In the past 10 years, I’ve been working for a couple of SAAS companies and done a few consulting for some other. As a SAAS company, you need a solid infrastructure as much as solid sales team. The first one is often considered as a cost for the company, while the second is supposed to make it live. Both should actually considered assets, and many of my clients only realised it too late.
Taking over an existing infrastructure when everyone has left the building to make it something viable is a tough, long term job that won’t go without the management full support. Before accepting the job, ensure a few prerequisites are filled or you’ll face a certain failure.
Control over the budget
Having a tight control of the budget is the mosts important part of getting over an infrastructure that requires a full replatforming. Since you have no idea of the amount of things you’ll have to add or change, it’s a tricky exercise that needs either some experience or a budget at least twice as much as the previous year. You’re not forced to spend all the money you’re allowed, but at least you’ll be able to achieve your mission during the first year.
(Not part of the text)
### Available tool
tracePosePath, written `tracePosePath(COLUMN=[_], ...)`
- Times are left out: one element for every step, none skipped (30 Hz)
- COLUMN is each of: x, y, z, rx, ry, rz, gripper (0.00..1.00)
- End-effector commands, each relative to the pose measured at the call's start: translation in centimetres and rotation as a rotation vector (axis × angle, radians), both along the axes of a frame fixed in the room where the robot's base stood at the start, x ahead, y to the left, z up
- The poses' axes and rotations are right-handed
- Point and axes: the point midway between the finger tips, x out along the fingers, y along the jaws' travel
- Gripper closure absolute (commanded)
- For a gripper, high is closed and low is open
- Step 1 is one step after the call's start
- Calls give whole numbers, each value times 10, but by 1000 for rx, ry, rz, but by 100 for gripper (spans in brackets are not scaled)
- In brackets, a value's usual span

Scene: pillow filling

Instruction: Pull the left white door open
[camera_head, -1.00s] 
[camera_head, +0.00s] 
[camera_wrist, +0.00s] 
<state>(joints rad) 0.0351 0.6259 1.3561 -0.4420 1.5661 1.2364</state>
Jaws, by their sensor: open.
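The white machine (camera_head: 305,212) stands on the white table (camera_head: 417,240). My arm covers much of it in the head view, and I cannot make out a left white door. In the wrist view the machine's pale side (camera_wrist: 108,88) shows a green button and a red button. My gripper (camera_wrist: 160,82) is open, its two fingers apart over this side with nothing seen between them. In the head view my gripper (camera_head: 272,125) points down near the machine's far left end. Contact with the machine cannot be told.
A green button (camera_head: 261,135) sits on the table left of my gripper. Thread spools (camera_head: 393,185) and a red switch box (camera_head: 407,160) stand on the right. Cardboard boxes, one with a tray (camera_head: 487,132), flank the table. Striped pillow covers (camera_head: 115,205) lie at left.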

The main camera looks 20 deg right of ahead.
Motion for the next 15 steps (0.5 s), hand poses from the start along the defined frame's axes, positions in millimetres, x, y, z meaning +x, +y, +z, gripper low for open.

Control over your team hires (and fires)
Whether you’re taking over an existing team or building one form scratch, be sure you have the final word on hiring (or firing). If the management can’t understand that people who use to “do the job” at a certain time of the company’s life don’t fit anymore, you’ll rush into big trouble. Things get worse when you get people who’s been slacking or under performing for years. After all, if you’re jumping in, that’s because some things are really fishy aren’t they?
Freedom of technical choices
Even though you’ll have to deal with an existing infrastructure, be sure you’ll be given free hands on the new technical choices when they happen. Being stuck with a manager who’ll block every new technology he doesn’t know about, or being forced to pick up all the newest fancy, not production ready things they’ve read on Hackers News makes one ops life a nightmare. From my experience, keeping the technos that work, even though they’re outdated or you don’t like them can save you lots of problems, starting with managing other people’s ego.
Freedom of tools
Managing an infrastructure requires a few tools, and better pick up the ones you’re familiar with. If you’re refused to switch form Trac to Jira, or refused a PagerDuty account for any reason, be sure you’ll get in trouble very soon for anything else you’ll have to change. Currently, my favorite, can’t live without tools are Jira for project management, PagerDuty for incident alerting, Zabbix for monitoring and ELK for log management.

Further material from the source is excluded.